Alphawave Semi - Interim results for the six months ended 30 June 2025

LONDON, United Kingdom and TORONTO, Ontario, Canada, 29 September 2025 - Alphawave IP Group plc (LSE: AWE, “Alphawave Semi”, or the “Company” and together with its subsidiaries, the “Group”), a global leader in highspeed connectivity for the world’s technology infrastructure, announces its interim results for the six months ended 30 June 2025.

Tony Pialis, President and Chief Executive Officer of Alphawave Semi said: “Since announcing the agreement for the recommended acquisition of the Group by Qualcomm, which values the Group at an implied enterprise value of approximately US$2.4 billion, we have continued to deliver against our strategy and maintain strong momentum in the business. This transaction reflects the significant progress we have made and the quality of our platform and people, and we remain focused on executing for our customers and stakeholders as we move through the second half of the year. We are continuing to support Qualcomm in obtaining the approvals required to complete the transaction and, as announced on 5 August 2025, we received clearance from the UK government in respect of the notification made under the National Security and Investment Act 2021.”
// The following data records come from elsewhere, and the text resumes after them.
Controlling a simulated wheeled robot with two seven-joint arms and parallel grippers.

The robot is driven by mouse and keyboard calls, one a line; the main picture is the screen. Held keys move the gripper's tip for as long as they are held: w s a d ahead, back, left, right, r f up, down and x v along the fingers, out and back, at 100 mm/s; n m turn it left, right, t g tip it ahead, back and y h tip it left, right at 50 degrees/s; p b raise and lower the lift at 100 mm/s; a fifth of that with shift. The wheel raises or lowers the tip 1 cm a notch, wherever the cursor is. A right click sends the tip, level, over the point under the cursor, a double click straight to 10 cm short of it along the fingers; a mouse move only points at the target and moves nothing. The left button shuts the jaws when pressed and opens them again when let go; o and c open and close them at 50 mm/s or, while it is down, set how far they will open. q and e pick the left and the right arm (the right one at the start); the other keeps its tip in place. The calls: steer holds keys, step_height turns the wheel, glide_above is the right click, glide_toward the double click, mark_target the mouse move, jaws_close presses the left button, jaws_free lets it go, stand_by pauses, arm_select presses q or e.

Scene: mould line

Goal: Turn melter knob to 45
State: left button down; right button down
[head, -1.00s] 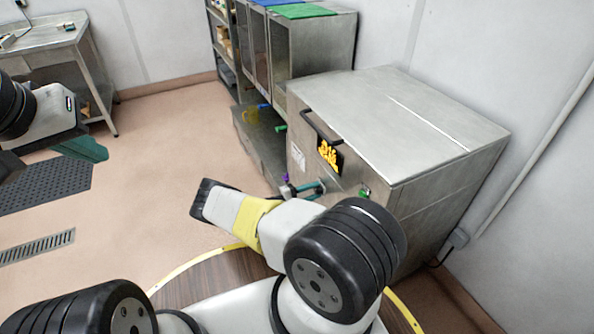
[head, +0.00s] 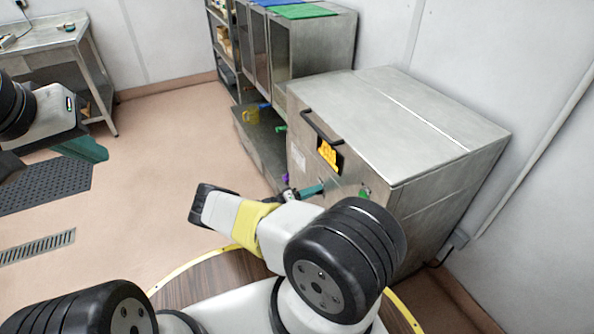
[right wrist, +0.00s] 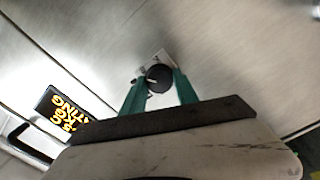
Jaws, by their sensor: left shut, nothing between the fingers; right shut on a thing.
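The melter is a big steel box (head: 410,125) at the right in the head view. Its front carries a black display with orange text (head: 329,155), which also shows in the right wrist view (right wrist: 67,115). The dark round knob (right wrist: 158,76), with a pale pointer mark, is on the steel face. My right gripper (head: 312,190) reaches the melter's front, its teal fingers shut on either side of the knob. In the head view the knob is hidden, and I cannot read its angle. My left gripper (head: 92,149) is shut and empty over the floor at the left.
The melter has a dark bar handle (head: 320,128) and a green button (head: 364,193) on its front. A steel table (head: 45,40) is at the back left.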

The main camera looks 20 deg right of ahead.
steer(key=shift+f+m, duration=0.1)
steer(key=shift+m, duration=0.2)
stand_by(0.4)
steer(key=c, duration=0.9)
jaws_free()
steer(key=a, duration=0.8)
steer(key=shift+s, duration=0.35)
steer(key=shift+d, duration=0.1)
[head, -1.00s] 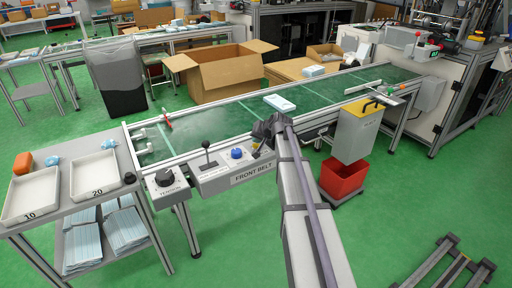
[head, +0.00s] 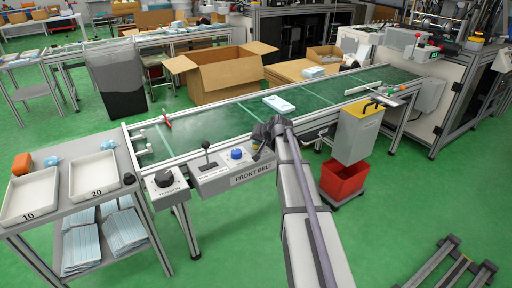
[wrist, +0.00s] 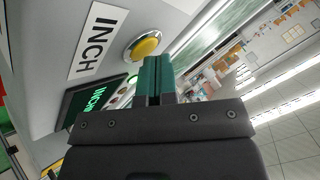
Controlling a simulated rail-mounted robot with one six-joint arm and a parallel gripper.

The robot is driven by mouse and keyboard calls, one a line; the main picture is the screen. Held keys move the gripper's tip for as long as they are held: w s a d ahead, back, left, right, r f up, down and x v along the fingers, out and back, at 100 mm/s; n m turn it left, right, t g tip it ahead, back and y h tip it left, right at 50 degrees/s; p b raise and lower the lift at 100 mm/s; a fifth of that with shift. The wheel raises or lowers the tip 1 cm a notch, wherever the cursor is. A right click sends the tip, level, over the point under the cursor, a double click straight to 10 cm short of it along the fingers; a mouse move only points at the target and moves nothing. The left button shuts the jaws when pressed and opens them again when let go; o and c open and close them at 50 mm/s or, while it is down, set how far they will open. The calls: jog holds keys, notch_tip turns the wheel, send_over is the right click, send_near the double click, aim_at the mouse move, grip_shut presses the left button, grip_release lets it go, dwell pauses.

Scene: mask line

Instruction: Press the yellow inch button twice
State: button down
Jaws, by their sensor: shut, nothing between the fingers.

Interim Results Highlights

  • H1 2025 revenues of US$103.0m (H1 2024: US$91.0m) reflect the global economic uncertainty and the nature of the imposed tariff regimes described in the 2024 Annual Report, as well as certain customers deferring or revising their purchase decisions due to the uncertainty arising from the announcement in early April 2025 of the recommended acquisition of the Group by Qualcomm, as described in the Scheme Document published on 7 July 2025. Anticipated tapeouts of customer ASICs and the timing of conversion of IP and NRE bookings into revenue is expected to help drive significant revenue growth in H2 2025 compared to H1 2025.
  • Adjusted EBITDA in H1 2025 was a loss of US$43.0m (negative 42% margin) compared to a loss of US$11.8m (negative 13% margin) in H1 2024. This decrease is primarily driven by certain customer projects taking longer to complete than expected, increased headcount, US$10.0m (H1 2024: US$nil) impairment of a purchased intangible asset and an additional US$4.5m commission payment due to a customer.
  • H1 2025 results were impacted by certain non-recurring items including the US$10.0m (H1 2024: US$nil) impairment of a purchased intangible asset mentioned above, US$19.8m (H1 2024: US$nil) impairment of warrants, US$44.1m (H1 2024: US$nil) costs related to the acquisition by Qualcomm and a US$19.7m (H1 2024: US$nil) expected credit loss relating to a customer.
  • Cash outflow from pre-tax operating activities in H1 2025 was US$15.3m (H1 2024 cash inflow: US$50.4m), reflective of lower revenues in H1 2025, and the continued investment in leading connectivity technology products. In line with previously flagged impacts, bookings of US$159.4m were down 29% vs H1 2024, and the current backlog excluding royalties was US$327.7m (H1 2024: US$486.4m)
  • Working capital improvement of US$90.6m, with an increase in contract liabilities of US$32.7m, an increase in trade and other payables of US$28.9m, a decrease in contract assets of US$19.1m, a decrease in trade and other receivables of US$8.4m, and a decrease in inventories of US$1.6m.
  • Cash and cash equivalents held by the Group were US$118.7m with net debt of US$231.4m. On 30 June 2025, the Group executed the Sixth Amendment to the Credit Agreement which suspended the testing of the minimum interest coverage ratio and secured net leverage ratio covenants.